§ Data section:

━━━

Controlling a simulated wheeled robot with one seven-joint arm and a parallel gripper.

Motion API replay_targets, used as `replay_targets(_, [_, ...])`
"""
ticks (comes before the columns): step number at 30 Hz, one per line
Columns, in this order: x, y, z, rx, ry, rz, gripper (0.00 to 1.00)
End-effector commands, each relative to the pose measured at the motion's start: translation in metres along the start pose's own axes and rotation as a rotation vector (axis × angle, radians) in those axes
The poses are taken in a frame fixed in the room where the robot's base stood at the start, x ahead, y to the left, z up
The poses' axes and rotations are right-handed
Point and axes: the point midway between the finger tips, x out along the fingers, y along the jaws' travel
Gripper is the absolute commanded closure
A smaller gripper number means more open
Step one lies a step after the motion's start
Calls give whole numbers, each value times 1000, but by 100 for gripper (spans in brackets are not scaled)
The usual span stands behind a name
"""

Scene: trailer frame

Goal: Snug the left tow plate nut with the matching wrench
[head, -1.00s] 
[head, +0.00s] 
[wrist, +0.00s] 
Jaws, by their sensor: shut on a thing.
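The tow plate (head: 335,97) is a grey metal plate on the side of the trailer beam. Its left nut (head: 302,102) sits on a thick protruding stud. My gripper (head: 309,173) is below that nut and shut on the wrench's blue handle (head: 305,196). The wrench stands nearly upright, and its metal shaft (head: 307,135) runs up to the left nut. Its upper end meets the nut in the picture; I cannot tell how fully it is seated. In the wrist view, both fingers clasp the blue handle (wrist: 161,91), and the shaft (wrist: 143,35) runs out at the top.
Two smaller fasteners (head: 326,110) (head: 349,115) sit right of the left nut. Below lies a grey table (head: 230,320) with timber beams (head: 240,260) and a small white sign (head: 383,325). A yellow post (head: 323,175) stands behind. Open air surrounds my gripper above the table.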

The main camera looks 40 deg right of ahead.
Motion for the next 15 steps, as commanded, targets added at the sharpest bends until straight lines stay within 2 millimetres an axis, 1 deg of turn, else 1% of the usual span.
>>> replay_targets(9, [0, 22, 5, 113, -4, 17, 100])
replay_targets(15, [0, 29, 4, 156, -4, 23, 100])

━━━

§ Problem statement:
Print, unaltered, every line from the beginning of the material down to the line with "The poses are".

§ Completed task:
Controlling a simulated wheeled robot with one seven-joint arm and a parallel gripper.

Motion API replay_targets, used as `replay_targets(_, [_, ...])`
"""
ticks (comes before the columns): step number at 30 Hz, one per line
Columns, in this order: x, y, z, rx, ry, rz, gripper (0.00 to 1.00)
End-effector commands, each relative to the pose measured at the motion's start: translation in metres along the start pose's own axes and rotation as a rotation vector (axis × angle, radians) in those axes
The poses are taken in a frame fixed in the room where the robot's base stood at the start, x ahead, y to the left, z up

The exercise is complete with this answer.